While the AI is a better artist than I, there are a few fatal flaws in the system, and let’s just say, the drawing bot is a little… avant-garde. Take a look at the drawings and you’ll see it’s managed to draw birds with blue beaks and fruit stands which hold mutated bananas. 

In addition, the bot is terrible with ultra-complex commands. Tell it to draw a bird with a green crown, yellow wings and a red belly, for example, and the GAN, will serve up a bird that swirls with red, green, and yellow in the middle to compensate. There’s no artistic flare, all the drawings are in that same style – even the absurd drawing of a red, floating bus over a lake has that same AI-style. So while for now, it’s intriguing, I don’t think any artists need to worry. 

Some of the technology draws on AI projects that Microsoft has built in the past. Last year, the company released Seeing AI, an app aimed at the visually impaired which is able to complete multiple tasks.
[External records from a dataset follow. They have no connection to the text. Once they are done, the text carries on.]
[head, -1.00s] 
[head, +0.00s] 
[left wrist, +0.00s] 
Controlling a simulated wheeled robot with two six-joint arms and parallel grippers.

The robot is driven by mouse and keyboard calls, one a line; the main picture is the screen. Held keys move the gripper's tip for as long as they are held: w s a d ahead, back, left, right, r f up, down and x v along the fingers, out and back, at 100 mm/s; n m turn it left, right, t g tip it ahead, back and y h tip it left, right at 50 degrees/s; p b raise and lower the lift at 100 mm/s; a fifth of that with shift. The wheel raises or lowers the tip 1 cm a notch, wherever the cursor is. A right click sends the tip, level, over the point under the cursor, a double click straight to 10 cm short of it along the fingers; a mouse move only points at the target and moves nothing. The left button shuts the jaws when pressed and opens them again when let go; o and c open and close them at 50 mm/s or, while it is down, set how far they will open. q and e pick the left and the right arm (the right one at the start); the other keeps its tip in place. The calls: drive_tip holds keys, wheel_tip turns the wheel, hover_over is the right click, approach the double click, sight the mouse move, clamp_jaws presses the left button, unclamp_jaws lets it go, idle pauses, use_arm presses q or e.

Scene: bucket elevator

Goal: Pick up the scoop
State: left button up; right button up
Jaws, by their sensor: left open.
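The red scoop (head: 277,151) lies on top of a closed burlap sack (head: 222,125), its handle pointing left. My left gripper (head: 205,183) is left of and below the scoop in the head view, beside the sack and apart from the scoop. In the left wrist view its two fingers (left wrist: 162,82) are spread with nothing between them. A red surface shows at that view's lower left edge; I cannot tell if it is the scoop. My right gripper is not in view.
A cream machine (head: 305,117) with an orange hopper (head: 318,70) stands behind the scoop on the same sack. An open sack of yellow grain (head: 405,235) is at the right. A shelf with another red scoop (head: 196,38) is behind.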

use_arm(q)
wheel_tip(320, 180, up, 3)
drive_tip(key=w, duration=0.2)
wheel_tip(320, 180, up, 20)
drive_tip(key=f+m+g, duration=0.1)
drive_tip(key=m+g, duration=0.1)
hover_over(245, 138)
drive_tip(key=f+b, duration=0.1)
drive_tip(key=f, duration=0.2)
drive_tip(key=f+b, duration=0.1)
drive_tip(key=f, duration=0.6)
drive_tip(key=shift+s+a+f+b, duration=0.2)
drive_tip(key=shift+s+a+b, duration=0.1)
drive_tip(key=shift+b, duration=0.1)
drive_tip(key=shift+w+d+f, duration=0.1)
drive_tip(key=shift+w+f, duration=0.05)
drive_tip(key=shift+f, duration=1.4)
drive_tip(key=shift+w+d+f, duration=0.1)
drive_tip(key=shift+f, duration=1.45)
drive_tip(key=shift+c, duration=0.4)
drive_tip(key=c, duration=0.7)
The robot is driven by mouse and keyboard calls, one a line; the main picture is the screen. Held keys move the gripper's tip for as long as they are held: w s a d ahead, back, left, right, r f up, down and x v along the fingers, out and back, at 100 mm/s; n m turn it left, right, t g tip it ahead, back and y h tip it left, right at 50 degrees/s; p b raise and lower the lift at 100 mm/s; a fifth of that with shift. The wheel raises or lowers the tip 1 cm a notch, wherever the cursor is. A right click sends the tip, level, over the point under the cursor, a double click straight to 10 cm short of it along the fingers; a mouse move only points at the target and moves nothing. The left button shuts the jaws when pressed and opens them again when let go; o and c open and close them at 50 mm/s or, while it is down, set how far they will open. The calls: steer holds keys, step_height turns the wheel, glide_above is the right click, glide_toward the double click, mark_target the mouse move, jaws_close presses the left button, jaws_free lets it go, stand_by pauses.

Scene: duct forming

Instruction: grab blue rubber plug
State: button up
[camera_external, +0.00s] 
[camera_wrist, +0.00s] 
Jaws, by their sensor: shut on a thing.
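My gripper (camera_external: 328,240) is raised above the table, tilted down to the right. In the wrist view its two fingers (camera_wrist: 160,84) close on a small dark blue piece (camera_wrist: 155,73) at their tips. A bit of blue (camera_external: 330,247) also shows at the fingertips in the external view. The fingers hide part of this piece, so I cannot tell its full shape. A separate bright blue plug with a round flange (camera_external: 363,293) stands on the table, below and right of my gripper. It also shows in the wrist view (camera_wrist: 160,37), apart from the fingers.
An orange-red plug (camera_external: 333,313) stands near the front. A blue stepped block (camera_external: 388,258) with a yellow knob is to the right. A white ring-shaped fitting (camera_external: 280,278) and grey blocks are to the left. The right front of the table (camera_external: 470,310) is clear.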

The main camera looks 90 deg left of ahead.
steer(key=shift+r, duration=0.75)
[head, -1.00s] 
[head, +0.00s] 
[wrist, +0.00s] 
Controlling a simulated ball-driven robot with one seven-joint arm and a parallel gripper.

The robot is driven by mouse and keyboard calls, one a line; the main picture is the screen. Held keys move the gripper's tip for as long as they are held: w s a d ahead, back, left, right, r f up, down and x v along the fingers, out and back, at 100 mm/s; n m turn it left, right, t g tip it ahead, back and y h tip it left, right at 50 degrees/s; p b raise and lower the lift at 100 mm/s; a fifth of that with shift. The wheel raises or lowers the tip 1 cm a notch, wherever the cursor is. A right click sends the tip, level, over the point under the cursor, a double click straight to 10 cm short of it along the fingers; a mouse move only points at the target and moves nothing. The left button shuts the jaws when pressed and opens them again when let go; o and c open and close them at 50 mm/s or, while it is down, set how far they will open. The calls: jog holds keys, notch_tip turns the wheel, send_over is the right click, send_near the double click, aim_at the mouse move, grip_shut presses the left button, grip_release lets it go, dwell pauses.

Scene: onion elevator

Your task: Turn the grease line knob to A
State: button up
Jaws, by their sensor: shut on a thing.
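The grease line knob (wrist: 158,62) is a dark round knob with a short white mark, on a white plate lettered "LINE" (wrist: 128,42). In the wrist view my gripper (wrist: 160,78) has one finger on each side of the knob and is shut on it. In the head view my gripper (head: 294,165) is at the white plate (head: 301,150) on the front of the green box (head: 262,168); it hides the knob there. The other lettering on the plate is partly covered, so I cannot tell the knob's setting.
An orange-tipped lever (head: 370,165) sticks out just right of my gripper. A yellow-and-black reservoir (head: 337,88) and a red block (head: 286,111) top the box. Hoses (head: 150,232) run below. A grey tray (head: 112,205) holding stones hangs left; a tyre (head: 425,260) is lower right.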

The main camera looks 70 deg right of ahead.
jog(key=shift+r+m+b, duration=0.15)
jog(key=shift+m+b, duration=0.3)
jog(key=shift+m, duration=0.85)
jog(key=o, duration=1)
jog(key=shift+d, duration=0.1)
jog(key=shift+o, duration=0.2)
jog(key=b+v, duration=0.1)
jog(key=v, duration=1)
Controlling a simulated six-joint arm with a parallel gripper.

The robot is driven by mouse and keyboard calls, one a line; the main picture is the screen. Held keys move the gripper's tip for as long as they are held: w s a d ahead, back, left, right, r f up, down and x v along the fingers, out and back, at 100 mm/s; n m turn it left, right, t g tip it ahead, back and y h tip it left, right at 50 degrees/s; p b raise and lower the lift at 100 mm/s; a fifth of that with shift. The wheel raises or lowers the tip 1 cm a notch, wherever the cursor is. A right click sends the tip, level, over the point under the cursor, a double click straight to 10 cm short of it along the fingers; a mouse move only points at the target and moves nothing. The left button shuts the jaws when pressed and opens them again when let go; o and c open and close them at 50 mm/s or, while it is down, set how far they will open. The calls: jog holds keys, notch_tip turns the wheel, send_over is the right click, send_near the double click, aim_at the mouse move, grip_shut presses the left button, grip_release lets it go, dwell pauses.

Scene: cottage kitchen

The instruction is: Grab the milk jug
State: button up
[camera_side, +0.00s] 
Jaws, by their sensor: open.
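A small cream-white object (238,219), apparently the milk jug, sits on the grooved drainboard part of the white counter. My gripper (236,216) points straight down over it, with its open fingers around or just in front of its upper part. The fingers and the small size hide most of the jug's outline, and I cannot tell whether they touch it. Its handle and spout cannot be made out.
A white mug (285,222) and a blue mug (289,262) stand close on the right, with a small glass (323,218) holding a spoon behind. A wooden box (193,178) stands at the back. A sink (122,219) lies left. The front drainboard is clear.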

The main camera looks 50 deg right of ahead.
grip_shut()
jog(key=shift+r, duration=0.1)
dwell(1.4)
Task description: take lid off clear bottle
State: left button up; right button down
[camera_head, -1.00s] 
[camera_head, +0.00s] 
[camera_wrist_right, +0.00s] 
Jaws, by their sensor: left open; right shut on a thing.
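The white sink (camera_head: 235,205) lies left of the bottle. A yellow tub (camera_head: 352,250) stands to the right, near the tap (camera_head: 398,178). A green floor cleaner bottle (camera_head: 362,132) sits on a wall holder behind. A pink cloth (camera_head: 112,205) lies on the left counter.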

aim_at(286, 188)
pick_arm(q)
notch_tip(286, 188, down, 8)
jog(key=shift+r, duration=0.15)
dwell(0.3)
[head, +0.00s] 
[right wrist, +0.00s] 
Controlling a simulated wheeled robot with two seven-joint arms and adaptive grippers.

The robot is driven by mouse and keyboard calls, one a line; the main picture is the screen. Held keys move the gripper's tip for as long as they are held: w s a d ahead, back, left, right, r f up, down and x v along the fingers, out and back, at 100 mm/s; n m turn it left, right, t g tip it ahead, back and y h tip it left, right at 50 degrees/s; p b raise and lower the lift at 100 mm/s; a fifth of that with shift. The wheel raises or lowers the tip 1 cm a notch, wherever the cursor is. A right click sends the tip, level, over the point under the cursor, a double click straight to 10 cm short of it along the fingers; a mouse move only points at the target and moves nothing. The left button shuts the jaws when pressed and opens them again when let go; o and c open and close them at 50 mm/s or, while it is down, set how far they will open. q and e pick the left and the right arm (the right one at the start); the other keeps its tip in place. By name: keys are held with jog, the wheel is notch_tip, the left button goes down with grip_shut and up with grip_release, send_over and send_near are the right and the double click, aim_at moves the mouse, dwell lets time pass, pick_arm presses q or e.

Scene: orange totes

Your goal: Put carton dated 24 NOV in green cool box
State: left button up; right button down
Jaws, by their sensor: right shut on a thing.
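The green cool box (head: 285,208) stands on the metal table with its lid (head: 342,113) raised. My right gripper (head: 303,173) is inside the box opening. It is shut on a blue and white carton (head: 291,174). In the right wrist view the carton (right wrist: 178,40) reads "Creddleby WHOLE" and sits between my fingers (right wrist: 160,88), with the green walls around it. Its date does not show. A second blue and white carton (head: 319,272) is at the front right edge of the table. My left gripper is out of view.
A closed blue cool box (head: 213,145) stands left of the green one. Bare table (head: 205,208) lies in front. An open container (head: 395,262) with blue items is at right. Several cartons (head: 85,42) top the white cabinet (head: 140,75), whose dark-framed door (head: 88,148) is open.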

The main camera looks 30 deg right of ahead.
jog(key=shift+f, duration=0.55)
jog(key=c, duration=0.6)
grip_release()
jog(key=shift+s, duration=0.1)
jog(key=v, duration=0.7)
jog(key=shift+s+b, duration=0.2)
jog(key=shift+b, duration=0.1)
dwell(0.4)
From describing anything that the user points their phone at, to recognising people who have been saved in their contacts, and reading out documents and scanning barcodes, Microsoft has been clearly working hard on AI. Similarly, Facebook has been using AI to caption photos for visually impaired users of its social network. 

Major tech companies have been using AI in art projects as of late. Earlier this week, Google released a feature to their Arts and Culture app which matches a picture of yourself to one in art history, with hit and miss results. It joins Google’s Appsperiments, a collection of aps that helps you take better photos.